The other kind of getaway is set apart because there is some element of refreshing or inspiration in it. It might be as simple as a walk in nature, or watching a really good movie that makes you think. It might be weekend retreat, or a good worship experience. As parents, we need more of these.
This trip, busy as it was, fits in the second category of getaways. It was full of happy reunions with relatives and friends, with catching up on years of life, and questions about health and babies, and jobs and life. The 80th birthday celebration culminated in a gathering of 36 people at Dave’s sister’s house, where we served a wonderful dinner of salmon and sweet potatoes, rice and salad, followed by a fabulous cake from the famous Beaverton Bakery. After dinner we all gathered–the relatives and friends, for a short home-spun program complete with our very own men’s quartet, Dave speaking words of gratitude and blessing to his parents, and the siblings playing music and leading us all in song. Hymms and gospel songs, of course.
It was a busy visit, and as soon as I took a big nap as soon as I boarded the airplane. Yet I know that I am returning home energized and inspired. Having left the kids at home, I found myself thinking of them a lot. Comparing one of them to this uncle, another to that cousin. I swapped stories with Dave’s aunt Kris (who I love, and admire for her many years on the mission field as a Wycliff missionary in Mexco,) laughing over kids’ personalities, birth order, and the like.
Almost always when I visit the mainland, I find myself pondering how our boys’ life, being homeschooled in the country on a small island, compares to cousins who go to public schools in a community more like I grew up in. The cousins’ lives are full of opportunities, ranging from sports to music, gifted programs, camps, and the list goes on. I allowed myself to feel a little sad for what my boys are missing, and tried to keep perspective on what they’re not.
I took time to stand in a pile of leaves, drinking in the autumn splendor, and gave myself permission to feel a little sad for what I’m missing.
(And I officially promised myself to find a way to spend July-November in the Pacific Northwest.)
As friends and relatives shared stories, I found myself taking mental notes: Things I want to add to our family’s life, or where we could use a little more focus or attention. For example, I noticed how many of the best memories involve food, and traditions involving food: Mom’s home-pressed grape juice. Her Swedish “fruit soup” at the holidays, and the rows of jarred everything in her cupboard from the summer’s harvest.

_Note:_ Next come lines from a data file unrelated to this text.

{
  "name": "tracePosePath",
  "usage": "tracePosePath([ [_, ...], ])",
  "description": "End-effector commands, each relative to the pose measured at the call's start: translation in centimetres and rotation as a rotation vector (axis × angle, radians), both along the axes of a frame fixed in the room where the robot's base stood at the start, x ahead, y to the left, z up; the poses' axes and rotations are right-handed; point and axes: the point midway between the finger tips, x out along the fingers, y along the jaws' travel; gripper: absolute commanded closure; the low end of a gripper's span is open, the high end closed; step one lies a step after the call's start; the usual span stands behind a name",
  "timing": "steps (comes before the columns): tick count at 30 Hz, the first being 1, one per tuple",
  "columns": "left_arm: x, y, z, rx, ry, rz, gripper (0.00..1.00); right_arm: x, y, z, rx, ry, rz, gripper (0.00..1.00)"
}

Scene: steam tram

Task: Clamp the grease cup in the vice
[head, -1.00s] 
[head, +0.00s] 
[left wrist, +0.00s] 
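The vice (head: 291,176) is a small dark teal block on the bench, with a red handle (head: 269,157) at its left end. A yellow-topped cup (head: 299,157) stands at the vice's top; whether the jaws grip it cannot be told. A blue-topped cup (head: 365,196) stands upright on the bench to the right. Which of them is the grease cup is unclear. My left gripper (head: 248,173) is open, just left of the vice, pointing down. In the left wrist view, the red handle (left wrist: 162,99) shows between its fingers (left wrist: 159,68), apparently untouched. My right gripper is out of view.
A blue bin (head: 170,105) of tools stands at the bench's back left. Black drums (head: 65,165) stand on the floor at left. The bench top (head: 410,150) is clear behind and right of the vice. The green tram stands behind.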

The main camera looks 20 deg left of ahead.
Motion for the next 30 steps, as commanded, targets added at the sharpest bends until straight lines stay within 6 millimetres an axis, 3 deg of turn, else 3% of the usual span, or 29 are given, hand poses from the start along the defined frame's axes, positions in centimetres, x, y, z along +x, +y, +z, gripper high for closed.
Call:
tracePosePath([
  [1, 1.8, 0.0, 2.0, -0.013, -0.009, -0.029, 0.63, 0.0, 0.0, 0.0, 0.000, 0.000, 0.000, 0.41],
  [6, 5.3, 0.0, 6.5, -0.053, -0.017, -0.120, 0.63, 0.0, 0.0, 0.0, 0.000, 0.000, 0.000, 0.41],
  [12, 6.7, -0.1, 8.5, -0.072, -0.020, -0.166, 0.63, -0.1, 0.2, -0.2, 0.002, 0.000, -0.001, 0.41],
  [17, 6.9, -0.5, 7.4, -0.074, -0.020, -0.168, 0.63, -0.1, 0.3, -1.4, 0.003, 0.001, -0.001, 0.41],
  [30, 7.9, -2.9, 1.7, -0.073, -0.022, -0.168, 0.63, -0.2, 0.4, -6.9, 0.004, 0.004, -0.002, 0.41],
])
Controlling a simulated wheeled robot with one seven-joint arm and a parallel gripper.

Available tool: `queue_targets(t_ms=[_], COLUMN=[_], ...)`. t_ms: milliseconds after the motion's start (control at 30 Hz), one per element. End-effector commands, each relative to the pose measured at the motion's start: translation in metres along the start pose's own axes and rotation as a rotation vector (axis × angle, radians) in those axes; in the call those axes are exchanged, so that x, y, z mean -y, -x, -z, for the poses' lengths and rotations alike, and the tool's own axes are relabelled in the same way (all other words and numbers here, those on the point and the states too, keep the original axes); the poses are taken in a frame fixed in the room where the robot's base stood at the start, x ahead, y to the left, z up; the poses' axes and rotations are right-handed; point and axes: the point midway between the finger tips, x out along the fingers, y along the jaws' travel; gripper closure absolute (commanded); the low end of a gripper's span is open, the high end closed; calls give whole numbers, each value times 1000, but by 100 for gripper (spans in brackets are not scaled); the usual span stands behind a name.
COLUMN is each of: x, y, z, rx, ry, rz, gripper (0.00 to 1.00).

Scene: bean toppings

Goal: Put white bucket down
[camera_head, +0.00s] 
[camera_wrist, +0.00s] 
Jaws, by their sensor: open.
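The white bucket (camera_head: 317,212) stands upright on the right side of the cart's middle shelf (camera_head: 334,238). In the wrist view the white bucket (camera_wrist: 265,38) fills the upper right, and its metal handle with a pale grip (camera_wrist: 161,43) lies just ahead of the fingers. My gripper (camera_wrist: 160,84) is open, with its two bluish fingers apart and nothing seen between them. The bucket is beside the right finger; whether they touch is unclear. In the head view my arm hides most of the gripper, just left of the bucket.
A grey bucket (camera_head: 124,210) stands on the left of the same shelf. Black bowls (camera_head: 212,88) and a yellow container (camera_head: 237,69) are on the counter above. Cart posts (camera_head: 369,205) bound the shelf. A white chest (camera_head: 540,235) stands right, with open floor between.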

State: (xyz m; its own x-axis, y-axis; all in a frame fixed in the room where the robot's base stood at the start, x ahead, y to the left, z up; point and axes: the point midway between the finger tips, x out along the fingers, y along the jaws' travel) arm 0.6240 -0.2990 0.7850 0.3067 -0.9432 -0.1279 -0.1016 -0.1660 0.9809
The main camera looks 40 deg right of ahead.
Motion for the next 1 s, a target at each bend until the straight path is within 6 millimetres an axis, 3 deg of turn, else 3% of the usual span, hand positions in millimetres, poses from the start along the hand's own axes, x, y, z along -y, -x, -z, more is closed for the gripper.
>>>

So I vowed to myself to put a little more energy into food traditions, and home-made goodness. These are the things that the boys will remember many years from now. And these are things that I truly love. They’re worth taking the time for.
As we all gathered, I kept thinking of the word community. My eighty year old in-laws have a rich community of friends and relatives who have walked with them through many seasons. My father-in-law spoke a few words, and talked about life being like driving down a long road, where you meet new friends as you go, kids join the ride at some point, and the road is ever changing. These dear people have remained close through thick and thin: Children, homes, finding jobs, and losing jobs. Trials and triumphs. And as they get older, a lot of goodbyes and celebrating the lives of those who have passed.
I like community. I want more of it. I have admitted before that Hawaii has been the hardest place for me to gel naturally in community. I don’t have a good excuse—The North Shore is full of people like us who have transplanted, and there is a lot we have in common. Some of it is the busy season of kids and homeschool that we’re in, but I realize that this is an area I could work on. So as we fly back, Dave and I have been talking about being more intentional about the relationships we have outside our own little family. I think God created us to live in community.
More than anything else, I found such a beauty in the celebration of this eighty-year old man and his wife, and truly reveled in the seemingly lost-art of their sixty-year long marriage. They built their life the old-fashioned way: Hard work. Commitment. Prayer. More hard work. Reaching out when they needed help, and offering a hand to others who needed it. They have loved deeply, and been true to one another every day. They have always lived within their means, and saved more than they spent. They are a humble couple, quick to listen and slow to speak. Anyone would be blessed to glean just a bit of their combined wisdom and experience.
So as I return from this visit, I feel inspired to remember the things thatI believe really matter: Family. Community. Commitment. Love. (And food.) Our life may look different from so many I know on the mainland, and my boys are not being raised just like we were, or like the traditional American family, but we’re doing all right. In fact, we’re making our own memories that I believe they will cherish for a lifetime. We have amazing friends all over the globe, and relationships to continue to grow in our own community. Most importantly Dave and I have each other, and a marriage built on the same solid foundation of faith that his parents’ marriage was built on sixty years ago.
And I can hope and pray that Dave and I will live to be healthy eighty year-olds, and we might gather in a home full of people we love, as we all belt out hymns from our day, which will no-doubt seem old fashioned to the kids. I hope then that my kids will be there, with their own stories of successes and failures, and joys and sorrows, and I pray that they will have more good memories than bad.
And we will know that we have everything that really matters.